• **SUPPLIED INFORMATION**:

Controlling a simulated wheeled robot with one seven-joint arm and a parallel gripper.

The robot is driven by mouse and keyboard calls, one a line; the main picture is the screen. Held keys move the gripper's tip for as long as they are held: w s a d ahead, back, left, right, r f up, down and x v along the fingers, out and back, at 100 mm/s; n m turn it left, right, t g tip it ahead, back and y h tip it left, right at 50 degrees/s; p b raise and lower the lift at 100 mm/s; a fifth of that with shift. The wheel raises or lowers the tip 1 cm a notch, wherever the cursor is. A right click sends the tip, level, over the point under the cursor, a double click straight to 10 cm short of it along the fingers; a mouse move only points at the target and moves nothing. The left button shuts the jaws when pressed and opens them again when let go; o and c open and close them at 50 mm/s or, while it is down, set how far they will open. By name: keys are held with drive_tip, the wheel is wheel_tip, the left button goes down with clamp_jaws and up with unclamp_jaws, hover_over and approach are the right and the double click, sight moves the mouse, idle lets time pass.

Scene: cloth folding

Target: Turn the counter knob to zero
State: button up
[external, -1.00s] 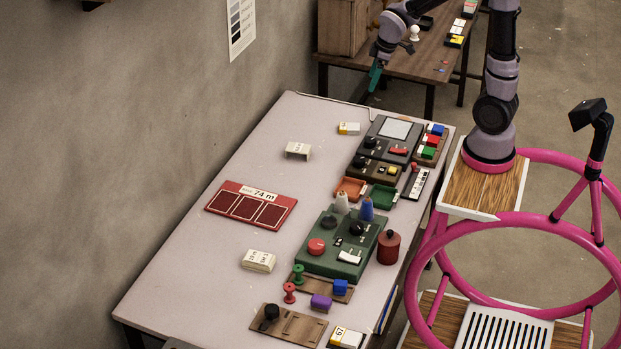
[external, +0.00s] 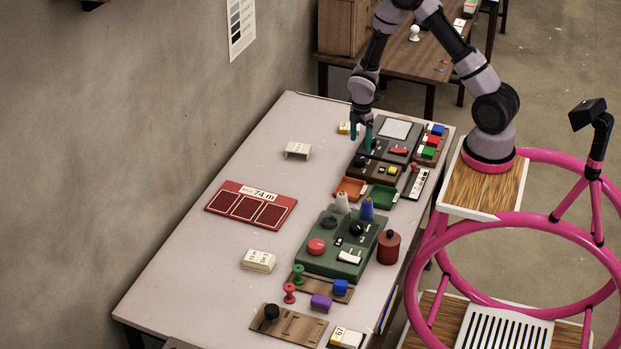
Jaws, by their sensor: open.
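The frames do not make clear which knob is the counter knob. A dark grey device (external: 404,151) with a pale screen lies at the table's far right. A brown-black device (external: 378,173) in front of it carries a black knob (external: 359,160) and a yellow button. A green device (external: 318,262) nearer the camera has a red knob (external: 317,246) and black knobs (external: 357,229). My gripper (external: 361,134) is open and empty, fingers pointing down, at the left edge of the grey device. Its height above it is hard to tell. Dial marks are too small to read.
Coloured blocks (external: 431,141) sit right of the grey device. Orange (external: 349,188) and green (external: 384,197) trays and two thread cones (external: 366,209) stand between the devices. A red panel (external: 251,206) lies left.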

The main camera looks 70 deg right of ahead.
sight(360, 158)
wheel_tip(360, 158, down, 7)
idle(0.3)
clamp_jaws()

• **SET TASK**: Where a line above contains the word "robot", copy that line.

• **THE REPLY**:
Controlling a simulated wheeled robot with one seven-joint arm and a parallel gripper.
The robot is driven by mouse and keyboard calls, one a line; the main picture is the screen. Held keys move the gripper's tip for as long as they are held: w s a d ahead, back, left, right, r f up, down and x v along the fingers, out and back, at 100 mm/s; n m turn it left, right, t g tip it ahead, back and y h tip it left, right at 50 degrees/s; p b raise and lower the lift at 100 mm/s; a fifth of that with shift. The wheel raises or lowers the tip 1 cm a notch, wherever the cursor is. A right click sends the tip, level, over the point under the cursor, a double click straight to 10 cm short of it along the fingers; a mouse move only points at the target and moves nothing. The left button shuts the jaws when pressed and opens them again when let go; o and c open and close them at 50 mm/s or, while it is down, set how far they will open. By name: keys are held with drive_tip, the wheel is wheel_tip, the left button goes down with clamp_jaws and up with unclamp_jaws, hover_over and approach are the right and the double click, sight moves the mouse, idle lets time pass.

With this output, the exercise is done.